У Ван Гога было много причин покинуть Нюэнен; о них уже говорилось в биографическом разделе — и желание совершенствоваться в ремесле, и потребность в художественной среде, и, наконец, конфликт с местным католическим духовенством, из-за которого он почти лишился моделей. Но, каковы бы ни были эти внешние причины, была еще причина внутренняя и главная — логика прорастающего зерна, логика поисков «воссоединения». Ван Гог не мог остаться навсегда крестьянским художником, чувствуя, что мир этот — крестьянский мир — замкнут в себе и консервативно архаичен, хотя и могуч своей связью с землей. За пределами его — иные миры, иные люди, иные краски; странник должен был пройти сквозь эти разобщенные между собой миры и принести весть о них к себе домой (а вернуться «домой», рано или поздно, он хотел). «Все время в гору этот путь ведет…»

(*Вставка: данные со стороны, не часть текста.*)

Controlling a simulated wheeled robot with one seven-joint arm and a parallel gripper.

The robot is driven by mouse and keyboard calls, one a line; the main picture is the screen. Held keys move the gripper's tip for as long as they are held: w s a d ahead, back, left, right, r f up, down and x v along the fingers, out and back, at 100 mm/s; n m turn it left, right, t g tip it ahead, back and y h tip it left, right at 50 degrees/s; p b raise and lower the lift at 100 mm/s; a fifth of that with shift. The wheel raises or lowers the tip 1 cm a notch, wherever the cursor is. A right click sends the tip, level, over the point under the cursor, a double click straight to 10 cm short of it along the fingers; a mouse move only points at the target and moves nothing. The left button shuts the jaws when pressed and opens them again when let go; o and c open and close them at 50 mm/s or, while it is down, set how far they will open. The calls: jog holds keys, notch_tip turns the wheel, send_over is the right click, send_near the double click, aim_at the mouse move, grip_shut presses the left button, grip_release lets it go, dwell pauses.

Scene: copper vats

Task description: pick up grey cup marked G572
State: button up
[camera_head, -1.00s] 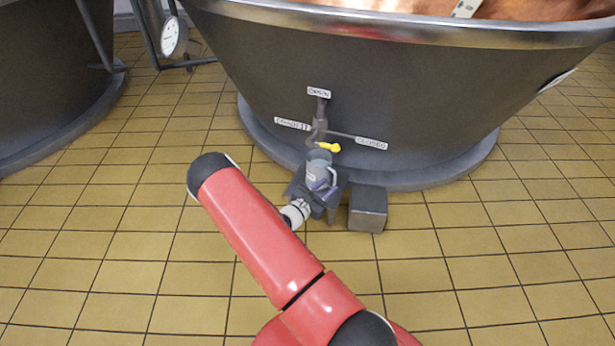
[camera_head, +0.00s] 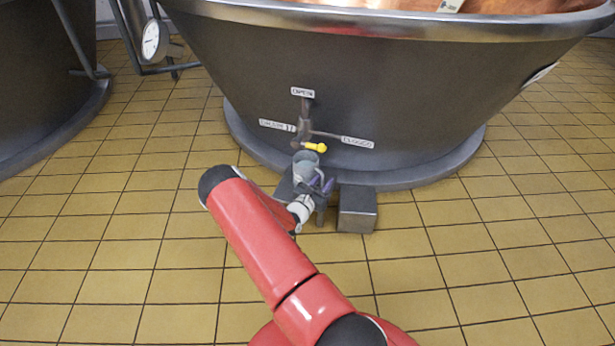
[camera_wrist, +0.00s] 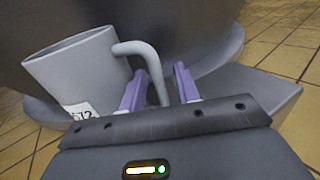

Даже и буквально: от недр земных, где работают шахтеры, он поднимался выше и выше, откуда мир расстилался шире. Замечено, что в голландских его пейзажах преобладает точка зрения в уровень с землей, низкий горизонт, потом горизонт становится высоким, местность — увиденной с высоты горных плато. Но пытливая пристальность взгляда при этом не исчезает; подобно Питеру Брейгелю, Ван Гог с высоты видит подробности. В одном из антверпенских писем у него вырвалась фраза: «Здешние модели привлекают меня тем, что они резко отличаются от моих моделей в деревне. А еще больше тем, что у них совершенно другой характер, и контраст их с прежними моделями наводит меня на новые мысли…» (п. 442). Им владело стремление расширить свой художественный и человеческий опыт, познать иные социальные типы и характеры, кроме тех, которые он знал уже достаточно хорошо, постичь многообразие страстей человеческих — а в пределе уже виделся в смутных очертаниях идеал искусства, способного «призвать всех страждущих». Не так, как делает религия, не призывая отрешиться от мирского, но одухотворив и возвысив «мирское», разглядев священное начало, скрытое в человеческой повседневности, вечное в преходящем. «…Я предпочитаю писать глаза людей, а не соборы, как бы торжественно и импозантно ни выглядели последние: человеческая душа, пусть даже душа несчастного нищего или уличной девчонки, на мой взгляд, гораздо интереснее» (п. 441). «В конце концов самое интересное в жизни — люди: сколько ни изучай их, все мало» (п. 457).